Born in Norfolk, Va., and raised by a single mother, I felt a special responsibility to go to college but, at first, I failed at it – quite literally. But I turned my life around and see a pathway to success. Studying in London as a Frederick Douglass Global Fellow was instrumental in healing my wounds and making me whole again.
First enrolled as a college student at Liberty University in Lynchburg, Va., I left school my freshman year because it wasn’t a good fit for me. A year later, I transferred near home to a historically black college, Norfolk State University, but I abruptly left during my second semester when tragedy struck in a way that I could have never imagined.
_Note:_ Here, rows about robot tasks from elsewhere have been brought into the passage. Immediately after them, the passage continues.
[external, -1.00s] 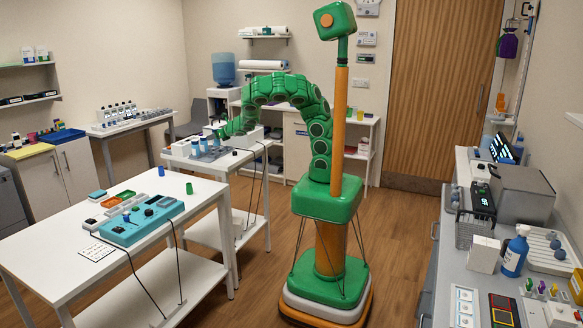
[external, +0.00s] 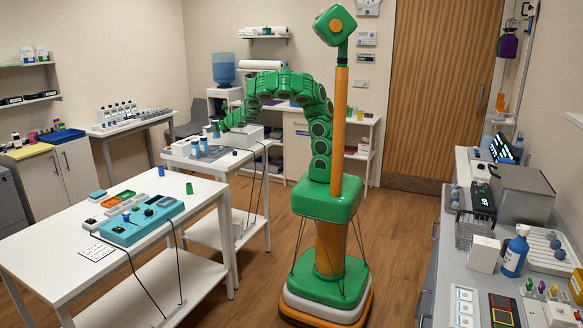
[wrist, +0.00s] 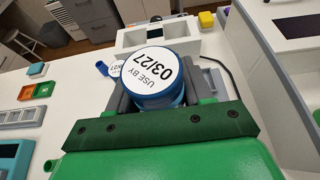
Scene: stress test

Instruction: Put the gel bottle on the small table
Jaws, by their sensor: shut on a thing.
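My gripper (external: 219,129) is at the far white table (external: 232,163), with its fingers pointing down-left in the external view. In the wrist view my gripper (wrist: 150,97) is shut on a blue bottle (wrist: 158,75) with a round white top marked "USE BY 03/27". In the external view this bottle (external: 216,131) is small, and a gap under it is hard to judge.
A larger white table (external: 60,240) at the front left bears a teal tray (external: 140,222), small trays and a green cup (external: 189,188). A white box (external: 243,136) stands beside my gripper. The right counter (external: 440,270) is crowded and holds a blue spray bottle (external: 514,253).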

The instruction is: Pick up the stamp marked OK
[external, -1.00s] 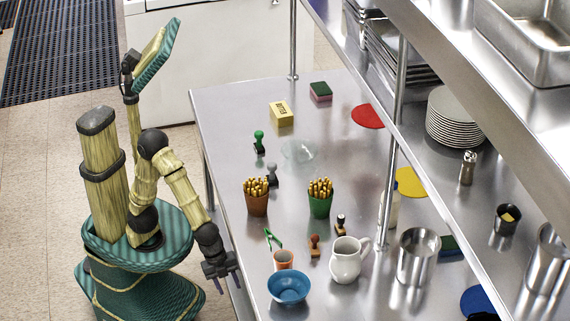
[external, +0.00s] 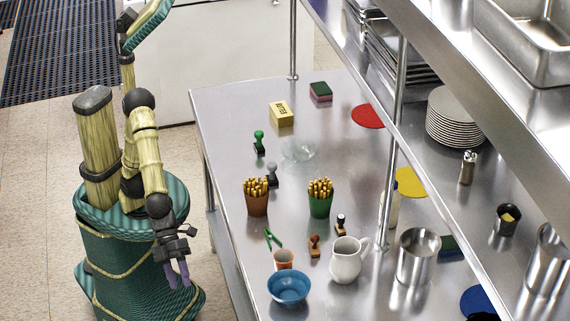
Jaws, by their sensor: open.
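Several hand stamps stand on the steel table in the external view: a green-handled stamp (external: 259,142), a grey-handled stamp (external: 272,174), a brown wooden stamp (external: 314,246) and a dark-handled stamp with a light band (external: 341,225). Their markings are too small to read, so I cannot tell which one says OK. My gripper (external: 178,282) is open and empty, pointing down beside my base, to the left of the table edge and apart from all stamps.
On the steel table (external: 235,107) stand brown (external: 256,204) and green (external: 320,205) cups of sticks, a blue bowl (external: 288,287), a white pitcher (external: 346,262) and a clear glass dish (external: 298,150). A shelf post (external: 392,170) and overhead shelf crowd the right side.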

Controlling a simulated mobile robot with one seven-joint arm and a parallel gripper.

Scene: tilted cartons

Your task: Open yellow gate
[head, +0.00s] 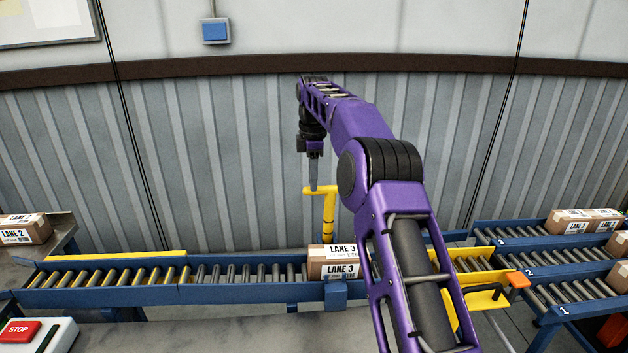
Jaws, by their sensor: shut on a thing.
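The yellow gate (329,220) shows as an upright yellow post behind the conveyor, with a short horizontal bar at its top reaching left. My gripper (314,187) points down and is shut on the left part of this top bar. My purple arm crosses in front and hides what lies just right of the post. The lower end of the post is hidden behind a carton (340,264) marked LANE 3, which sits on the conveyor.
A blue roller conveyor (215,292) runs across the front, with a yellow rail (115,255) at left. Yellow parts with an orange block (517,279) stand at right, before numbered lanes holding cartons (585,221). A stop button box (35,333) is front left.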

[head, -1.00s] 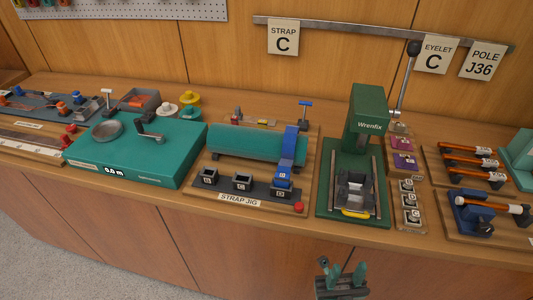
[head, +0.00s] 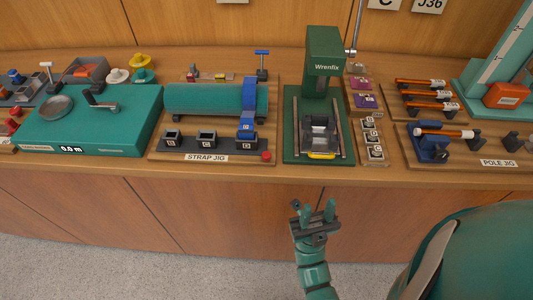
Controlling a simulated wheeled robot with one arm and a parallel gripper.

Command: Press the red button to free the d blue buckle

In a scuffle on campus, one of my friends, Sean Williams, was tragically stabbed to death. Like me, Sean was a classically-trained vocalist. I was in such shock from his murder, I left school and didn’t even tell my teachers why.
I moved to Florida, where I fell in love and was blessed to have a son. I wanted to make a positive future for my son, but I really didn’t know how. I thought about it long and hard and decided I wanted to be a lawyer in arts and entertainment. I knew I needed to be in New York City. I knew I had to go back to school.
I got my transcripts. I put myself in a suit and put myself on a bus and, transcripts in hand, I went to the headquarters of City University of New York, CUNY.